How? More proportional discovery means more legal spend on practice on the merits. Great news, right? Well, being able to write a decent brief is not uncommon, but being able to argue the motion, being able to win at summary judgment, being able to win at trial… these are not skills found quite as widely. And again, that’s true on both sides of the bar. Not to knock all my litigator friends, but be honest, Biglaw litigators: what percentage of your billable hours relate to relatively unimportant, even totally irrelevant, documentary electronic evidence? Are you up to the challenge of being the real litigator, in the business of winning for your clients?

More liberty and justice for all? So less expensive, more focused discovery, leading to more aggressive corporate legal departments and more litigators who try cases.
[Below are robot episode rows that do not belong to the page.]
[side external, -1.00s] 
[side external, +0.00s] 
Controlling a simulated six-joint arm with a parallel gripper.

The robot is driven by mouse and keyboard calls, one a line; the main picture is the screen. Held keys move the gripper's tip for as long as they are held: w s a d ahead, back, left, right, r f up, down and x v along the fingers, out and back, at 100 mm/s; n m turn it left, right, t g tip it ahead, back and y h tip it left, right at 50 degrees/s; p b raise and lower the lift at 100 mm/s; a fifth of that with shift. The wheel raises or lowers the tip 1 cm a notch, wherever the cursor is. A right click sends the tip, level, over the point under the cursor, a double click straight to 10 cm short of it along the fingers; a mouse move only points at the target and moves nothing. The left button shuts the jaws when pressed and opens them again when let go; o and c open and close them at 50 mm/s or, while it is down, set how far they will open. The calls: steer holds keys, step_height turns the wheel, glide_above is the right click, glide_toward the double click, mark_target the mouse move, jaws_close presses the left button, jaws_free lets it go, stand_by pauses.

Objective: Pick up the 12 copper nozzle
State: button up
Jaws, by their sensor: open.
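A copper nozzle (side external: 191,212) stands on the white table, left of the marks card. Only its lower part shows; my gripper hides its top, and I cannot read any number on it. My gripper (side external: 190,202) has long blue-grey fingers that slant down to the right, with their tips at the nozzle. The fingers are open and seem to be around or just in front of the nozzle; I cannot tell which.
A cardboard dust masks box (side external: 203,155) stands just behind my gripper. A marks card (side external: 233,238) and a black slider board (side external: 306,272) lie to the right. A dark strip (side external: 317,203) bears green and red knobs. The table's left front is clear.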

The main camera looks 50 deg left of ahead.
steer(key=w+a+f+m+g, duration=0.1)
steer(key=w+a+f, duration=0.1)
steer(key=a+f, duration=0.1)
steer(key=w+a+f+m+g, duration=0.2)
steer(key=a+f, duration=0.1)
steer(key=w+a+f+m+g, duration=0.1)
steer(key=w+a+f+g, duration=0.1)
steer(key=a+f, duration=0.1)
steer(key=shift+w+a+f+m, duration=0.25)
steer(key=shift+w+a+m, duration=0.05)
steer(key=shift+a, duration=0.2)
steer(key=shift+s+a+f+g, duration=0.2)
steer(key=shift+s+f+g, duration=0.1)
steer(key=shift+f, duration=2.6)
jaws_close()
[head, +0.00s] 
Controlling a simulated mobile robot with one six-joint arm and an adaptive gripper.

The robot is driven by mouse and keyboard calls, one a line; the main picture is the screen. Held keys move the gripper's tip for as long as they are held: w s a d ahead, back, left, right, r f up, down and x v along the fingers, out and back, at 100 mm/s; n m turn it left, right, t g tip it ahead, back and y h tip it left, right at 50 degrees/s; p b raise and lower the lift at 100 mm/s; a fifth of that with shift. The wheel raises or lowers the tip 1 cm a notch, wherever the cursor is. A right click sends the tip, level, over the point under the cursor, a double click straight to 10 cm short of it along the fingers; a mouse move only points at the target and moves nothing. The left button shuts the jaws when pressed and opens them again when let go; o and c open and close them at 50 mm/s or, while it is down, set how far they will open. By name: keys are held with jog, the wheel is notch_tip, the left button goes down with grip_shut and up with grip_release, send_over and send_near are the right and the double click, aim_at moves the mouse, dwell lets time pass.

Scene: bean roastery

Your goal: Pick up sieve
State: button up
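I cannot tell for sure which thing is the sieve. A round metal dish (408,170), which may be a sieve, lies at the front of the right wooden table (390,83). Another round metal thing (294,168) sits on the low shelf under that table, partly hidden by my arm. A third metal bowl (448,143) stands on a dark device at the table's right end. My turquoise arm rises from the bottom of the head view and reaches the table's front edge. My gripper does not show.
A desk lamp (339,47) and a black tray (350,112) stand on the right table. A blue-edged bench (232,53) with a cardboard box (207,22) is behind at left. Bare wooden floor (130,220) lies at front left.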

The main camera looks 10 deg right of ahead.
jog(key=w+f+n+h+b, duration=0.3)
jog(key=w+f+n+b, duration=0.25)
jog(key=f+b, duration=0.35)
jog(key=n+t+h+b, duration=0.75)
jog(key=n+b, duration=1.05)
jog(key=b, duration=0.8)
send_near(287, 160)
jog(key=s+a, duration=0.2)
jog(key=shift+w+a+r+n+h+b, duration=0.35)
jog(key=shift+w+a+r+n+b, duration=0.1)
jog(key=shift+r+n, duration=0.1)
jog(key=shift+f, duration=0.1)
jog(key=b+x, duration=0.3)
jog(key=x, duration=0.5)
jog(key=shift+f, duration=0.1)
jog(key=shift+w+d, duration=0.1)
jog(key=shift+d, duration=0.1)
What does that mean for the litigants?

We’ll have to wait and see, I guess. When coupled with the principle of cooperation, the new Rules seem to envision shiny happy people getting to the truth of the matter. But make no mistake: this is a flat-out narrowing of discovery. The number of depositions, the length of oral depositions, the number of interrogatories, and a limit to requests for admission… the amendments propose for all of them to be reduced. Is less discovery good for individual claimants or civil rights groups? Generally, no.

While the hope is that litigation will move towards the merits, it’s entirely possible that “proportional” discovery means evidence getting missed and defendants clamming up on the scope of what they collect. I believe a more transparent and robust market of cost-efficient discovery options will prevent the defense bar from taking advantage of narrower discovery and hold them accountable without too much wasted energy on both sides.

I mean, that’s the goal, anyway. I’m probably overreacting.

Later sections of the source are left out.